Pelo exposto, tratando-se de gastos relacionados com uma viatura deve justificar-se a afetação dessa viatura à atividade desenvolvida, pelo que admitimos que no caso em análise seja feito, por exemplo, um contrato de comodato. Condição seguinte será aferir se o tipo de gastos que se pretende afetar está, ou não, devidamente documentado.
Assim, não se encontrando a utilização de determinada viatura afeta ao exercício da atividade profissional ou não tendo um contrato de locação ou de comodato, as despesas com ela relacionadas (combustíveis, seguros, manutenção e conservação) não poderão ser consideradas como gasto para efeitos de determinação do lucro tributável, pois não se encontram reunidas as condições do n.º 1 do artigo 23.º do CIRC, em conjugação com as limitações do artigo 23.º-A do CIRC.
Em suma, para que possa considerar fiscalmente os custos incorridos pela empresa utilizadora com esta viatura, essa utilização deve ser justificada através do aluguer, cedência, empréstimo, ou ainda estar ao abrigo de um contrato de comodato (de acordo com a noção constante do artigo 1 129.º do Código Civil. «Comodato» é o contrato gratuito pelo qual uma das partes entrega à outra certa coisa, móvel ou imóvel, para que se sirva dela, com a obrigação de a restituir).
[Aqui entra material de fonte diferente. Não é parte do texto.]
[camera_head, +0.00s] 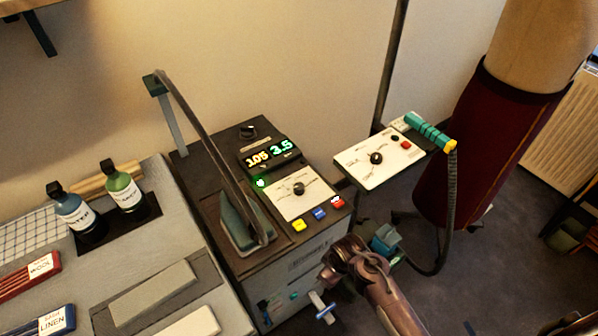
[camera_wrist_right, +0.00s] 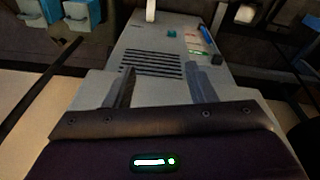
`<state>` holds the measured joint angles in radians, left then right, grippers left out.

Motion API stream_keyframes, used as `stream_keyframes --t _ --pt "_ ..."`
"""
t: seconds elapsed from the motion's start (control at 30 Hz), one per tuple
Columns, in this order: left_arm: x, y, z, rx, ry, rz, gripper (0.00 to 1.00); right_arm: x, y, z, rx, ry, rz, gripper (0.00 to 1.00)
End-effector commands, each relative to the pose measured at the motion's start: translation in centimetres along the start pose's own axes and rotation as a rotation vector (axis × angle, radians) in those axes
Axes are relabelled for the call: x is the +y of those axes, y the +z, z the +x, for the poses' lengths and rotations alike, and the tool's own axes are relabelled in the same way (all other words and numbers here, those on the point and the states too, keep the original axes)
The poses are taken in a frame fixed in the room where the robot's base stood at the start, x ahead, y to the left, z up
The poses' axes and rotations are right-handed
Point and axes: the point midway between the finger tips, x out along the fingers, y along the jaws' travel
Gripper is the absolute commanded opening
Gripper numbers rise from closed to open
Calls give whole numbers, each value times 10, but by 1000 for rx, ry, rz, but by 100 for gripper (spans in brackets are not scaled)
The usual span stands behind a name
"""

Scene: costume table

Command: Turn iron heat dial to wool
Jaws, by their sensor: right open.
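My left gripper is not in view.
Yellow, blue and red buttons (camera_head: 319,214) line the panel's front. A second white panel (camera_head: 380,160) with a dial and teal-handled tool (camera_head: 427,131) stands right. A dress form (camera_head: 490,140) stands far right.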

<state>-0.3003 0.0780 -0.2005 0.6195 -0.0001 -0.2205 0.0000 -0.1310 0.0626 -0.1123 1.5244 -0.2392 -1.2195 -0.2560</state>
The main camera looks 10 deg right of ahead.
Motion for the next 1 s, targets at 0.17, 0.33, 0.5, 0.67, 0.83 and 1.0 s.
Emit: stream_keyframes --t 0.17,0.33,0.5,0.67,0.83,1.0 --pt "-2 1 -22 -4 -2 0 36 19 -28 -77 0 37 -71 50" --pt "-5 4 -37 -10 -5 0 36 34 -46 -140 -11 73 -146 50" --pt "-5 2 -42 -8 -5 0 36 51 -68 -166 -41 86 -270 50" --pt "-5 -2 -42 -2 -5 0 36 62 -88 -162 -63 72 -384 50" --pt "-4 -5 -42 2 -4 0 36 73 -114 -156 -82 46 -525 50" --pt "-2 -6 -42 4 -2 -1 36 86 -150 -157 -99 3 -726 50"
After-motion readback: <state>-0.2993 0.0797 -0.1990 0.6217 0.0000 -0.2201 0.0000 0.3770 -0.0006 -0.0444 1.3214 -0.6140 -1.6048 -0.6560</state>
A contabilização de despesas, como sejam reparações de viaturas, combustíveis e seguros, relacionadas com bens que não pertencem ao ativo da empresa, nem se encontram abrangidas por contratos de aluguer (ALD ou aluguer operacional), poderão ser relevadas na contabilidade na rubrica 62 - Fornecimentos e serviços externos, se estiverem relacionadas com a atividade da empresa.
Sendo uma viatura ligeira de passageiros, os encargos suportados estão sujeitos a tributação autónoma, conforme os números 3 e 5 do artigo 88.º do CIRC, independentemente da aceitabilidade fiscal.
Caso as despesas em causa não sejam incorridas ao serviço da entidade patronal nos termos referidos anteriormente, então estaremos perante uma remuneração acessória (remuneração em espécie) do sócio-gerente ou trabalhador, considerado como remuneração do trabalho dependente, categoria A, nos termos do CIRS.
A aquisição de bens e serviços pelo sócio-gerente ou trabalhador, poderá também ser considerado como rendimento do trabalho dependente, ou seja, ficam sujeitos a tributação, por força do n.º 2 do artigo 1.º do CIRS os rendimentos mencionados, quer em dinheiro quer em espécie, determinando-se o valor destes de acordo com as regras estabelecidas no artigo 24.º do CIRS.
Essa remuneração acessória não será considerada para a determinação de retenção na fonte da categoria A, pois está excecionada no n.º 1 do artigo 99.º do CIRS, não há retenção na fonte sobre os rendimentos em espécie de acordo com a alínea a) do n.º 1 do artigo 99.º do CIRS.
De acordo com o n.º 2 do artigo 99.º-C do CIRS, «considera-se remuneração mensal o montante pago a título de remuneração fixa, acrescido de quaisquer outras importâncias que tenham a natureza de rendimentos de trabalho dependente, tal como são definidos no artigo 2.º, sem prejuízo do disposto no número seguinte.»
Sendo considerado rendimento do trabalho dependente, deverá constar na declaração mensal de remunerações (DMR).
Sendo o sócio um dos gerentes da empresa ou trabalhador da mesma o pagamento de despesas pessoais, é considerado como um rendimento em espécie, pelo que deverá ser contabilizado na conta 63X - «Gastos com pessoal», sendo fiscalmente aceite na medida em que é tributado na esfera do trabalhador.
De todo o modo, deve ser evitado que despesas de caráter pessoal de sócios-gerentes e trabalhadores sejam faturadas e pagas pela empresa, a menos que sejam consideradas como integrantes da remuneração dos trabalhadores e gerente.
Face ao exposto, no caso em apreço, estamos perante despesas pessoais que poderão ser enquadradas como rendimento de trabalho dependente, devendo ser declarado como rendimento em espécie na DMR nos códigos A63 a A67 (dependendo do tipo de despesas) ou código A (nos casos em que não couber nos códigos A63 a A67).
Sendo considerado rendimento de trabalho dependente, as faturas poderão ser contabilizadas na conta 63x - Gastos com o pessoal, sendo este gasto aceite fiscalmente.
No caso de as despesas não serem consideradas rendimento do trabalho dependente, as faturas devem ser contabilizadas na conta 688X - Gastos não aceites e acrescer no quadro 07, campo 752 da declaração modelo 22.
Nesta hipótese, chamamos a atenção que se pode presumir que se trata de saídas de verbas que reverteram a favor dos sócios devendo ser aplicado o tratamento que normalmente é dado aos adiantamentos por conta de lucros (são considerados como rendimentos de capitais - categoria E do IRS), dando lugar à correspondente retenção na fonte à taxa de 28 por cento [artigo 71.º, n.º 1, alínea a) do CIRS].